**Stated task**
Extract, from the records beneath this instruction, each line that contains the word "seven".

**Recorded information**
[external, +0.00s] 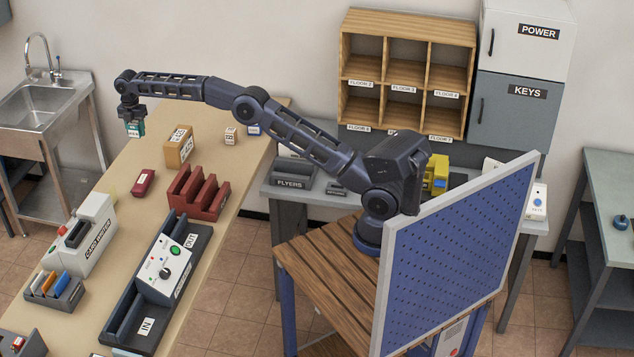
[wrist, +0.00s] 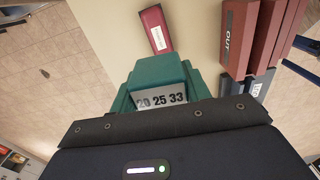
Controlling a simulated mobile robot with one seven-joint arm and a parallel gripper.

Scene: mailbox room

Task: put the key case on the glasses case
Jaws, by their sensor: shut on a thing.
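A teal case with a white label reading "20 25 33" (wrist: 160,72) is held in my gripper (external: 132,122); I take it for the key case. In the external view the teal case (external: 135,130) hangs below the gripper, above the table's far edge. The fingers are mostly hidden by the case and wrist. A dark red case with a small white label (external: 144,182), likely the glasses case, lies flat on the beige table, apart from the held case. In the wrist view this red case (wrist: 155,30) is just beyond the teal one; its label is unreadable.
A red slotted rack (external: 198,195) stands to the right of the red case. A tan box (external: 179,147) and small labelled boxes (external: 231,136) stand behind it. A white card machine (external: 82,236) is at front left. Bare table surrounds the red case.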

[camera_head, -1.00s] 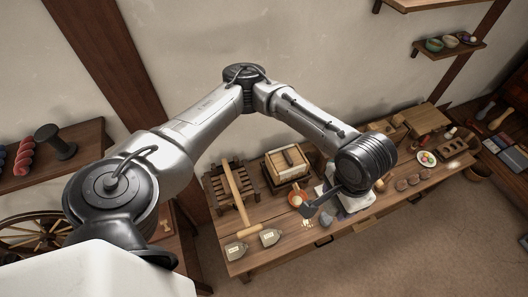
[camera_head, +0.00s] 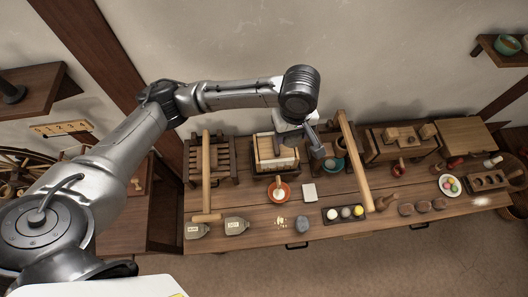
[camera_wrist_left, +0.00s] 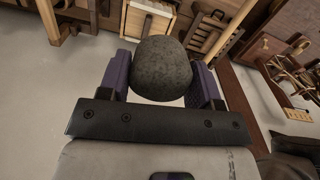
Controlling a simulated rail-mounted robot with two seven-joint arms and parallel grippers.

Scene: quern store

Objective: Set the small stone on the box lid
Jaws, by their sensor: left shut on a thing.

**Task output**
Controlling a simulated mobile robot with one seven-joint arm and a parallel gripper.
Controlling a simulated rail-mounted robot with two seven-joint arms and parallel grippers.

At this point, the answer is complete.